A few hours after launch, Wilmore and Williams each took turns at the controls of Starliner for a series of demonstrations to show that crew members could manually point and fly Starliner if its automation failed. Those checkouts all appeared to go well.
“Suni and I have done some manual maneuvering, and it is precise, more so even than the simulator,” Wilmore said. “I mean, stopping exactly on a number you want to stop on. The precision is pretty amazing.”
One leak becomes three
When he spoke to ground controllers Wednesday afternoon, Wilmore said, thus far, the Starliner test flight had “just gone swimmingly.” But as the crew prepared for an overnight sleep shift ahead of Thursday’s docking at the space station, two new helium leaks popped up on Boeing’s capsule.

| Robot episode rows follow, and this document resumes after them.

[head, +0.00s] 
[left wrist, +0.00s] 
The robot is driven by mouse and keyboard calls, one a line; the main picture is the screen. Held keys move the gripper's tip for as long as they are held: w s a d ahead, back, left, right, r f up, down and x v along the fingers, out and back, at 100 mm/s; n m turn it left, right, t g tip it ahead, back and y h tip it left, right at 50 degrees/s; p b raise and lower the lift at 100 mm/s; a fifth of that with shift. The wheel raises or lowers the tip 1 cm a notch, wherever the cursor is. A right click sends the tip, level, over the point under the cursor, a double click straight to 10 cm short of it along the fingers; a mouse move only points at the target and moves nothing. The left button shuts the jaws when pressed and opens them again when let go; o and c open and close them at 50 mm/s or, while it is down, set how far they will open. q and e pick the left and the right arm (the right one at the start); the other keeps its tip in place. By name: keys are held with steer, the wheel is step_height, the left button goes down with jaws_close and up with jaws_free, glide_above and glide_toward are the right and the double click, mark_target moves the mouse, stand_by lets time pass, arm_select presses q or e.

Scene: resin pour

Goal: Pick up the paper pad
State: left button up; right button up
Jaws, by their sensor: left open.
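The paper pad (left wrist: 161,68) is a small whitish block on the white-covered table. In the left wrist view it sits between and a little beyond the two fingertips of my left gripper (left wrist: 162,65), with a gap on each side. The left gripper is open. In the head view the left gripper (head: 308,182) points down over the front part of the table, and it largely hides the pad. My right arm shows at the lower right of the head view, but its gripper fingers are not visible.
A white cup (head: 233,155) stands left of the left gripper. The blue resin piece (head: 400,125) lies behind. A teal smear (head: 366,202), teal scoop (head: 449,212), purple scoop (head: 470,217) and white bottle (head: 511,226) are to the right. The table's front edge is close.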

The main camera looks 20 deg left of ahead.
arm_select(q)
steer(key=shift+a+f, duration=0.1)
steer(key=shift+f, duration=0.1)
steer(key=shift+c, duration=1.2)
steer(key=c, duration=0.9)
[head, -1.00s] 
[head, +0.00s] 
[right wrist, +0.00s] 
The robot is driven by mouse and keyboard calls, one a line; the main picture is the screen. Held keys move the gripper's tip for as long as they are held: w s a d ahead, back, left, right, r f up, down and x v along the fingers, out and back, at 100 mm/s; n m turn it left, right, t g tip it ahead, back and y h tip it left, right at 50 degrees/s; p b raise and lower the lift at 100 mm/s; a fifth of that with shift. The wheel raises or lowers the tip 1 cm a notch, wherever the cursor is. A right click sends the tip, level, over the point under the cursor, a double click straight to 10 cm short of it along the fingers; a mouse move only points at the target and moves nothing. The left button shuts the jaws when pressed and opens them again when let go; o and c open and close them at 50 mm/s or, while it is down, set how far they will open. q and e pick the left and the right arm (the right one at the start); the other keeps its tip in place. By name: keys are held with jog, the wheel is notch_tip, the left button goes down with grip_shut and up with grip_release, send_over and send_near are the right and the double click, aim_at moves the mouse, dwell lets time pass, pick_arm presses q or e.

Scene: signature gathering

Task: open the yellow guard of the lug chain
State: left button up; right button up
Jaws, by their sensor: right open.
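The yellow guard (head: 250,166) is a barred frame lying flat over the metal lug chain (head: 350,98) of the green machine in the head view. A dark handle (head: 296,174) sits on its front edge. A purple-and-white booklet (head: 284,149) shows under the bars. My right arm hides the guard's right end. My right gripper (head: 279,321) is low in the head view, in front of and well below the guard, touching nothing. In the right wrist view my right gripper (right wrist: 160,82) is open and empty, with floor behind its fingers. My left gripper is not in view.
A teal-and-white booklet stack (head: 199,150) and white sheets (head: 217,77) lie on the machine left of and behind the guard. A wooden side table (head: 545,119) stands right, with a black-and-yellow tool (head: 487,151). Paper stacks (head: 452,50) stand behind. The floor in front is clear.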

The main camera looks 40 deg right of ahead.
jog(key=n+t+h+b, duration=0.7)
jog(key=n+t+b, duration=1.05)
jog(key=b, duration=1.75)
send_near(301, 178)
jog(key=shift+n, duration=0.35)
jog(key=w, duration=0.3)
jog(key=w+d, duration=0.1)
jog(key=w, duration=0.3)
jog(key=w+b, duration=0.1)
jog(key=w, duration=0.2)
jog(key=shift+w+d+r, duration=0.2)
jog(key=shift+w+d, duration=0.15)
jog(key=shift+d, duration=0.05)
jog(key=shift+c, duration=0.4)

The spacecraft’s service module houses most of Starliner’s propulsion system, including 20 larger orbital maneuvering engines and 28 less powerful reaction control system thrusters for fine pointing and smaller adjustments. Starliner has four doghouse-shaped propulsion pods around the circumference of the service module, with lines for hydrazine fuel, nitrogen tetroxide oxidizer, and helium pressurant routed into each thruster pack.
Two helium manifolds feed each doghouse. The leak discovered prior to Starliner’s launch was traced to a flange in one manifold in the port, or left-side, doghouse pod. Late Wednesday, engineers detected two more helium leaks—one with the other manifold in the port doghouse, and another in the doghouse on the top side of the service module.
Brandon Burroughs, a Boeing engineer, described the two new helium leaks as “small” in a discussion broadcast on NASA TV’s live coverage of the Starliner test flight. These leaks didn’t appear during troubleshooting of the known leak on the ground.
With this finding, three of Starliner’s eight helium manifolds now show signs of leakage, and mission controllers told the crew they will have an update on the situation after they wake up at 4:30 am EDT (08:30 UTC) Thursday. It wasn’t immediately clear how significant the leaks might be, or any immediate implications for the spacecraft’s planned arrival at the space station.
“It looks like we picked up a couple more helium leaks,” said Neal Negata, an engineer servicing as spacecraft communciator, or CAPCOM, in mission control. “We’re ready to copy find out exactly what you mean by picked up another helium leak, so give it to us,” Wilmore radioed to the ground a few moments later.
Negata told Wilmore they will isolate the manifolds newly discovered to be leaking helium, while the manifold known to be leaking before launch will remain open. “That will give the teams the ability to manage the spacecraft,” Burroughs said.
Before getting comfortable with launching with the known helium leak, engineers determined the Starliner spacecraft could handle up to four more helium leaks, even if the existing leak worsened, according to Steve Stich, NASA’s commercial crew program manager.
“It’s a tough system,” Stich told reporters last month. “This is a high-pressure system, and helium is a very small, tiny molecule, and it tends to leak.”
In its current configuration with two helium manifolds closed, six of the spacecraft’s 28 reaction control system thrusters will be disabled. The capsule has the ability to operate on a subset of its thrusters, and Burroughs said Boeing engineers believe “the helium system remains safe for flight.”
“This was not unexpected, and we plan for cases like this,” he said. “The team will be working to make sure we’re in a good configuration to complete our mission, which is docking and rendezvous with the ISS.”